-- Exercise instructions --
Your task is to print exactly the lines from the line that contains "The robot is" through the line that contains "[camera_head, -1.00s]", with pictures left out.

[Extracted records]
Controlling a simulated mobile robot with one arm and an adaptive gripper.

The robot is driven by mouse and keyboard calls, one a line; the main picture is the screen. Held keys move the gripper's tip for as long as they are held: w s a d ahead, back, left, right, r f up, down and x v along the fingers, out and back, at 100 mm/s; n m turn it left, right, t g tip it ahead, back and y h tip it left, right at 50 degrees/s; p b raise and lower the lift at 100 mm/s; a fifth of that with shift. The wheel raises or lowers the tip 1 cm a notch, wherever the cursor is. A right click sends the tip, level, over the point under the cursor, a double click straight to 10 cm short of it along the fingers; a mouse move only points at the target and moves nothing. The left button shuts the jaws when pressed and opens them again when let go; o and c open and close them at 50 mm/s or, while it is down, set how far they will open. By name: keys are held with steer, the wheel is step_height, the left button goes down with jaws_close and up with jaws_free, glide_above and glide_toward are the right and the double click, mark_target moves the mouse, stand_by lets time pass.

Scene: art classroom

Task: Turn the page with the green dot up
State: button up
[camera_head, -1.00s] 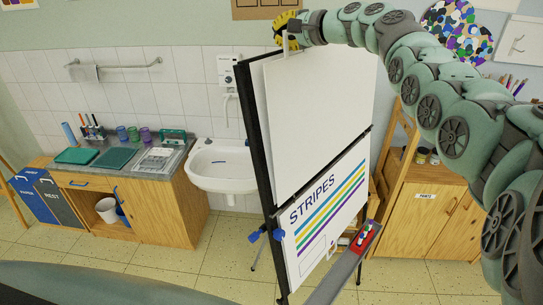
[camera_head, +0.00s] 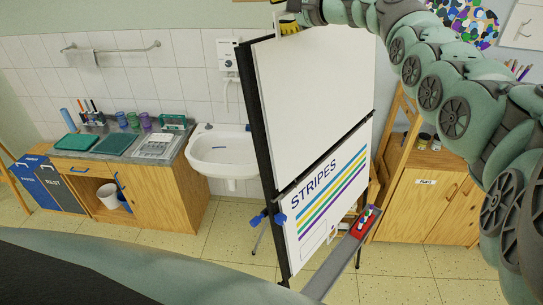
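A flip chart stands right of centre on a black-framed easel (camera_head: 266,160). Its lower half shows a page (camera_head: 318,215) headed "STRIPES" with slanted blue, yellow, green and purple stripes. A small mark sits near that page's bottom edge, too small to tell its colour. A blank white sheet (camera_head: 312,95) covers the upper half and lies close against the board. I cannot make out a green dot. My gripper (camera_head: 288,25), with a yellow and black part showing, is at the sheet's upper left corner. It is partly cut off by the frame's top, so its fingers are unclear.
A tray (camera_head: 340,262) with a red item and markers juts from the easel's foot. Blue clamps (camera_head: 281,220) stick out at its left side. A sink (camera_head: 222,155) and wooden counter (camera_head: 188,195) stand left, a wooden cabinet (camera_head: 425,205) right. Floor between is clear.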

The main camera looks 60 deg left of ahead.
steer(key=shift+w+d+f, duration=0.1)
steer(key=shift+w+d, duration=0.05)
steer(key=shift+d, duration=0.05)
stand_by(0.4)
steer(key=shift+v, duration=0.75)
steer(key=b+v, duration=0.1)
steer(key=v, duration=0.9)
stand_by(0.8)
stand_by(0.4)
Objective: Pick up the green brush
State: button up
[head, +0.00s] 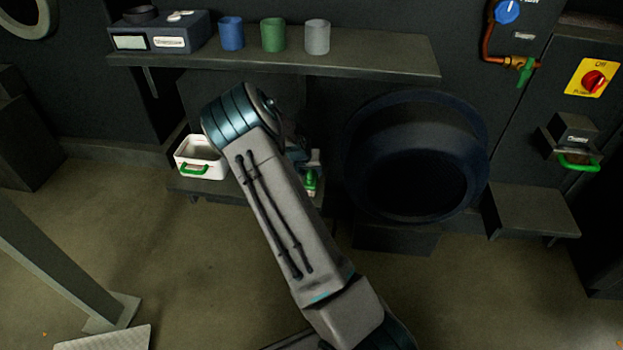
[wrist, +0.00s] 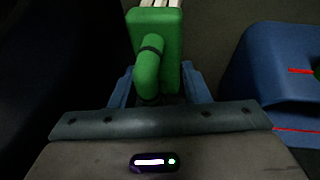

-- Complete answer --
The robot is driven by mouse and keyboard calls, one a line; the main picture is the screen. Held keys move the gripper's tip for as long as they are held: w s a d ahead, back, left, right, r f up, down and x v along the fingers, out and back, at 100 mm/s; n m turn it left, right, t g tip it ahead, back and y h tip it left, right at 50 degrees/s; p b raise and lower the lift at 100 mm/s; a fifth of that with shift. The wheel raises or lowers the tip 1 cm a notch, wherever the cursor is. A right click sends the tip, level, over the point under the cursor, a double click straight to 10 cm short of it along the fingers; a mouse move only points at the target and moves nothing. The left button shuts the jaws when pressed and opens them again when let go; o and c open and close them at 50 mm/s or, while it is down, set how far they will open. By name: keys are held with steer, the wheel is step_height, the left button goes down with jaws_close and up with jaws_free, glide_above and glide_toward are the right and the double click, mark_target moves the mouse, stand_by lets time pass.

Scene: art classroom

Task: Turn the page with the green dot up
State: button up
[camera_head, -1.00s] 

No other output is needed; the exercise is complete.